Sulla vicenda di padre Tom Uzhunnalil, il salesiano sequestrato da un commando estremista ai primi di marzo, è importante “tenere viva l’attenzione” e “mantenere aperto il canale comunicativo”, senza per questo esercitare “pressioni” o alimentare “false speranze”. È quanto sottolinea all'agenzia AsiaNews padre Francesco Cereda, vicario del Rettor maggiore dei Salesiani, interpellato a due mesi di distanza dall’assalto di un commando del sedicente Stato Islamico (Is) al compound delle Missionarie della Carità di Aden, nel sud dello Yemen. È importante, prosegue il sacerdote, “coltivare la speranza attraverso la preghiera” perché “sappiamo che è ancora vivo” come ha dichiarato nei giorni scorsi mons. Paul Hinder, vicario apostolico dell’Arabia meridionale.
Finora non vi sono state notizie certe sulla sua sorte
Dal 4 marzo scorso padre Tom Uzhunnalil è nelle mani del gruppo jihadista, con tutta
probabilità legato all'Is, che ha assaltato una Casa di riposo per malati e anziani
delle missionarie della Carità ad Aden. Nell’attacco sono state massacrate quattro
suore di Madre Teresa e altre 12 persone, presenti all’interno della struttura. Finora
non vi sono state notizie certe sulla sorte del 56enne sacerdote nato a Ramapuram,
vicino a Pala (Kottayam, Kerala), da una famiglia di grande fede cattolica. Suo zio
Matteo, morto lo scorso anno e anch’egli salesiano, è stato il fondatore della missione
in Yemen. Padre Tom si trovava nel Paese arabo da quattro anni.
Non far cadere la sua morte nel dimenticatoio
Nei giorni scorsi mons. Hinder ha affermato che padre Tom “è ancora vivo” e ha ipotizzato
un ritorno “imminente” alla libertà, anche se l’ottimismo iniziale si è stemperato
con il trascorrere delle ore e la mancanza di ulteriori sviluppi positivi. Pur a fronte
di una generale incertezza, padre Cereda sottolinea l’importanza della preghiera e
del “mantenere viva” la sua vicenda. “Le ultime notizie sono quelle fornite dal vicario
apostolico, secondo cui padre Tom è ancora in vita” sottolinea il vicario del Rettor
maggiore dei Salesiani, per questo è ancor più importante “non far cadere questa storia
nel dimenticatoio, ma tenere alta l’attenzione nell’opinione pubblica”.

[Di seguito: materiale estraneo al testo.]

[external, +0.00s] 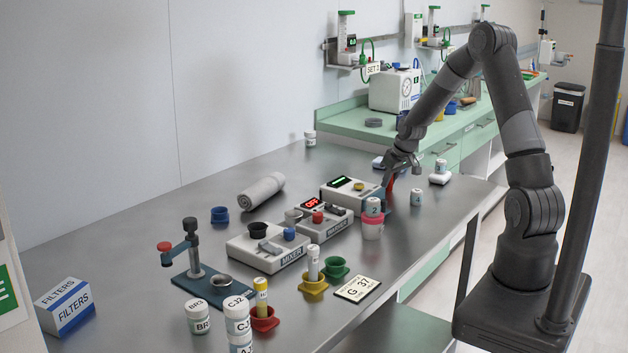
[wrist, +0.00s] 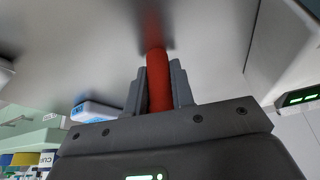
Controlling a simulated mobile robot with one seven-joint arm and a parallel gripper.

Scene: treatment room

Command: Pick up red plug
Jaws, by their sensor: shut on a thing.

Messe e celebrazioni per la sua liberazione
Al momento non sono previste altre giornate di preghiera, ma la famiglia salesiana
continua a ricordare il sacerdote indiano rapito in Yemen in molte funzioni, Veglie,
Messe. “Ogni giovedì sera - racconta padre Cereda - alla Casa generalizia qui a Roma
celebriamo l’adorazione eucaristica con questa particolare intenzione. Durante un
recente incontro a Malta abbiamo celebrato una Messa per la sua liberazione”.
Fino a quando non vi saranno notizie negative bisogna sperare e pregare
Il lavoro diplomatico, conclude il vicario del Rettor maggiore dei Salesiani, “è affidato
a mons. Hinder. Noi contribuiamo con la preghiera e il ricordo. In questi giorni,
in concomitanza con i due mesi dal sequestro, abbiamo inviato una lettera al fratello
di padre Tom, come segno di vicinanza alla famiglia e di speranza per un suo imminente
rilascio. Fino a quando non vi saranno notizie negative bisogna sperare e pregare”.